→ **WRITTEN INSTRUCTION**: Begin with the line that contains "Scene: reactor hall" and end with the line that contains "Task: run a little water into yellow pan": copy that span of lines exactly, and nothing outside it.

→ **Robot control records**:
* start *

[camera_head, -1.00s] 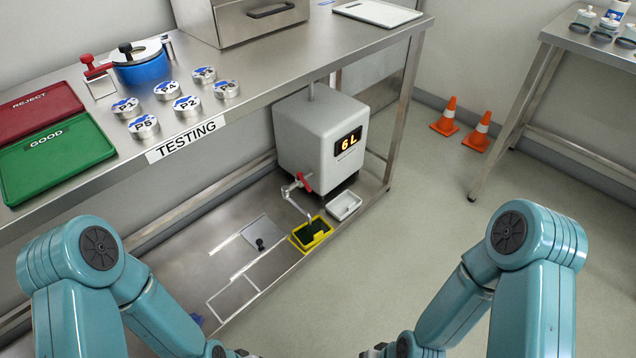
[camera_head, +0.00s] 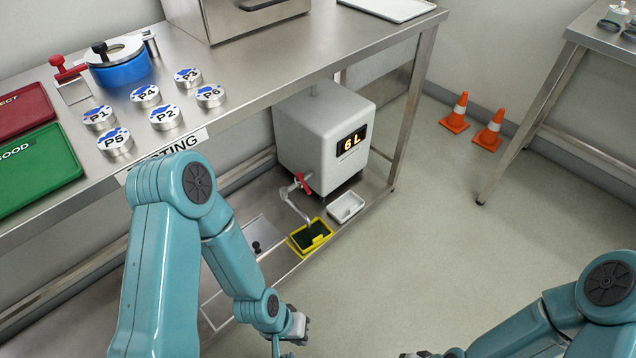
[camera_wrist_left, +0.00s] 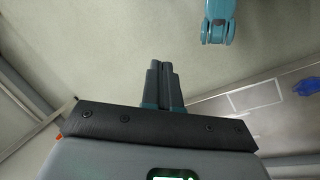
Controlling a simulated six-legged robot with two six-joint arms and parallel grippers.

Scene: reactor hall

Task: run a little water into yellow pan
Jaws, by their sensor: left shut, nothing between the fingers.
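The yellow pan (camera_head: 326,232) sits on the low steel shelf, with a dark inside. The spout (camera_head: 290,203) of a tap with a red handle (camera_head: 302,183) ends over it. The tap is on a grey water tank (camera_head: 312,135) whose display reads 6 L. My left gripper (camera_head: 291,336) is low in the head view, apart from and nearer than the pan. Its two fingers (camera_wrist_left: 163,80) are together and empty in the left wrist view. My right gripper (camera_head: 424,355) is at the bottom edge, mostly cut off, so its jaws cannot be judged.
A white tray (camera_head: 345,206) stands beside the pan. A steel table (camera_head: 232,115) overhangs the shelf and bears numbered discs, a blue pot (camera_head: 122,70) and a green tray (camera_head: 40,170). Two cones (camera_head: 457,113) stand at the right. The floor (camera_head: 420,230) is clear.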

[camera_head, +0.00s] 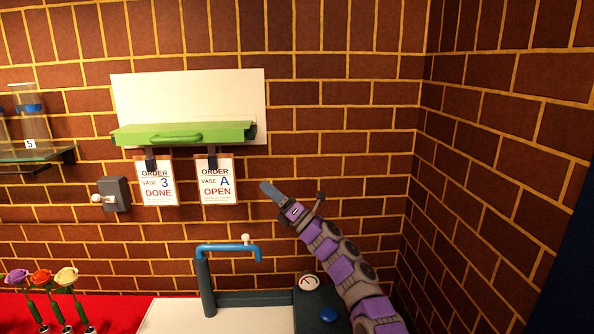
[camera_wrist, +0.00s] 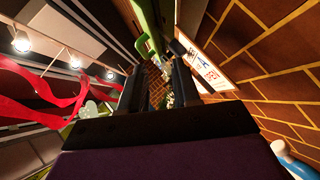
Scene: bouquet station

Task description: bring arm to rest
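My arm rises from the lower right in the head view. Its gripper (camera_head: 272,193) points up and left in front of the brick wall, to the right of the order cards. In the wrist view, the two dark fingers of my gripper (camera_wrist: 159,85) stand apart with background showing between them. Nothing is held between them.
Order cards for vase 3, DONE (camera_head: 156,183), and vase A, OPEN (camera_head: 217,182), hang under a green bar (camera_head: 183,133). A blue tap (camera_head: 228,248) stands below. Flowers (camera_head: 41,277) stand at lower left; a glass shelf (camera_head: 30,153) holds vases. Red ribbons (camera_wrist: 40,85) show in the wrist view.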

* end *
* start *

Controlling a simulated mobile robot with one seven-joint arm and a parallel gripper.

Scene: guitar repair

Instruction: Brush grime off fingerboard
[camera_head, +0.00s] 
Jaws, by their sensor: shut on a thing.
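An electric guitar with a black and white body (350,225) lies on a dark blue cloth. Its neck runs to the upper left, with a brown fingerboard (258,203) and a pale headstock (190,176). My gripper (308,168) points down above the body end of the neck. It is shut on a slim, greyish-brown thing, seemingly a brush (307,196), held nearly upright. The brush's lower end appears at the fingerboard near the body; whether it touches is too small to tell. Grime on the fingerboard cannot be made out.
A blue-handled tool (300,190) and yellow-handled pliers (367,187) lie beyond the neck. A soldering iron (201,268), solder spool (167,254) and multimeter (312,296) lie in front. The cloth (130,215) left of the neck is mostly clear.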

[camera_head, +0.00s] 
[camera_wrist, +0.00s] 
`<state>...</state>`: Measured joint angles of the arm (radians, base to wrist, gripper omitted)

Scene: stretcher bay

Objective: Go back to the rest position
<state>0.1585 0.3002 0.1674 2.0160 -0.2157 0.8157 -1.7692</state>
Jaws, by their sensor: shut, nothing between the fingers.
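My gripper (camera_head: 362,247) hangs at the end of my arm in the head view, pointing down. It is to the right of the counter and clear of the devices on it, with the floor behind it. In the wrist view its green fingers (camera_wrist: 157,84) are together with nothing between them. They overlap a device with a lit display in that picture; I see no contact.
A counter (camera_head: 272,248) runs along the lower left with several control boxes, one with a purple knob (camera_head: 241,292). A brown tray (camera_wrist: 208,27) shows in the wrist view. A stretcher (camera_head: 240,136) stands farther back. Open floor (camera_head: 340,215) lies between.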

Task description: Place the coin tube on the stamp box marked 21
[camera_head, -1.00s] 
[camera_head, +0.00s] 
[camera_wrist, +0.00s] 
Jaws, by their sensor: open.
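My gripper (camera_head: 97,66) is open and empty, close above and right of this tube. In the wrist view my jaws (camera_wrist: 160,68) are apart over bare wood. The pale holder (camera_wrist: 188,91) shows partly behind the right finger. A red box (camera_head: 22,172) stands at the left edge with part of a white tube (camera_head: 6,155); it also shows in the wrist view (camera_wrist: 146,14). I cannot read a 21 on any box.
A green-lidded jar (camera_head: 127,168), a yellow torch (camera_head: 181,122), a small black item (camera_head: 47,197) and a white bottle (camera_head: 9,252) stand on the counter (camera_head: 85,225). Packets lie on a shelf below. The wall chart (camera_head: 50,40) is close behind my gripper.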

* end *
* start *

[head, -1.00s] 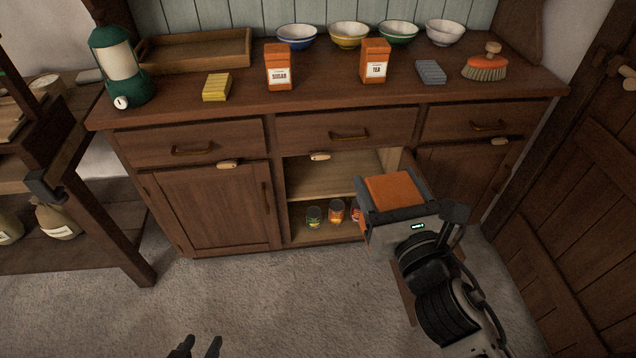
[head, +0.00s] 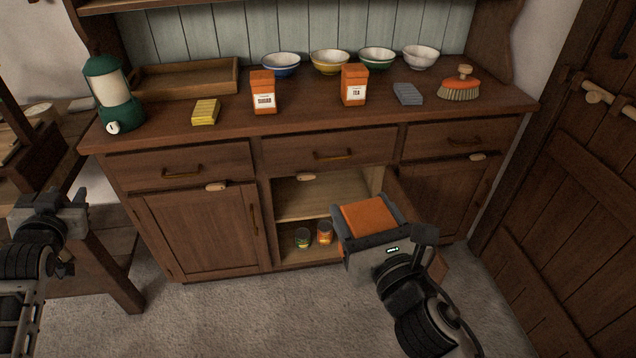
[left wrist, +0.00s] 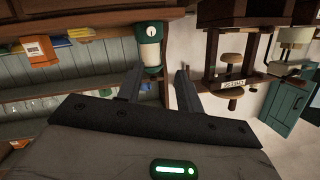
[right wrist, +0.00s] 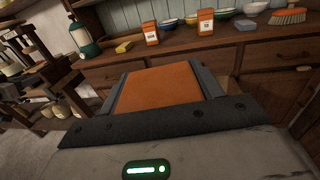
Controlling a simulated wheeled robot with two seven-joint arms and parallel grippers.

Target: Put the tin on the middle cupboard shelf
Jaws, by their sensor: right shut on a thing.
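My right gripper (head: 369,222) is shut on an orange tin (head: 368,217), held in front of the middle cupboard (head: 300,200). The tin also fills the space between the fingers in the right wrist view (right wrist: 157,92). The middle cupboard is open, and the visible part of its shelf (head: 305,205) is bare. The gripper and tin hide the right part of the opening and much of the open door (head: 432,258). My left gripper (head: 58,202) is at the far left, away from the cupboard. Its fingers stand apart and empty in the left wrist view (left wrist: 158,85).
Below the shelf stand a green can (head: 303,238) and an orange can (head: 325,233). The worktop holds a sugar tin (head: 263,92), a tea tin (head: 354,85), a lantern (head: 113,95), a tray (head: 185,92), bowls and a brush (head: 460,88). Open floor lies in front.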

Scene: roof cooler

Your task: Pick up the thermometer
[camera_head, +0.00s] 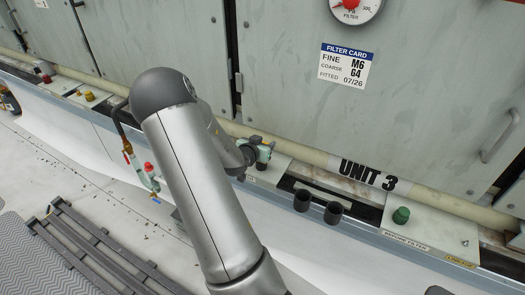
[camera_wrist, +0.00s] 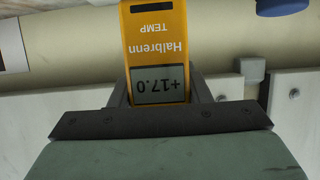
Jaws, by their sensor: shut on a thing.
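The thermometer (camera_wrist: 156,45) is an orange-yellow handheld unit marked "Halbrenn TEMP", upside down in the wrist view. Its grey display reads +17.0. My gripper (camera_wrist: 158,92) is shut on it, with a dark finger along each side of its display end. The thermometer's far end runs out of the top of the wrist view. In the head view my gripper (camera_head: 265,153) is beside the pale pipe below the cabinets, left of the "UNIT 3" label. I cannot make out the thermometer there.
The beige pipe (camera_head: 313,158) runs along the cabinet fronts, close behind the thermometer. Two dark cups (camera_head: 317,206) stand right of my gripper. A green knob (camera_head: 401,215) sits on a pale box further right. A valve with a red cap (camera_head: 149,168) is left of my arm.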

* end *

→ **THE REPLY**:
Scene: reactor hall

Task: run a little water into yellow pan

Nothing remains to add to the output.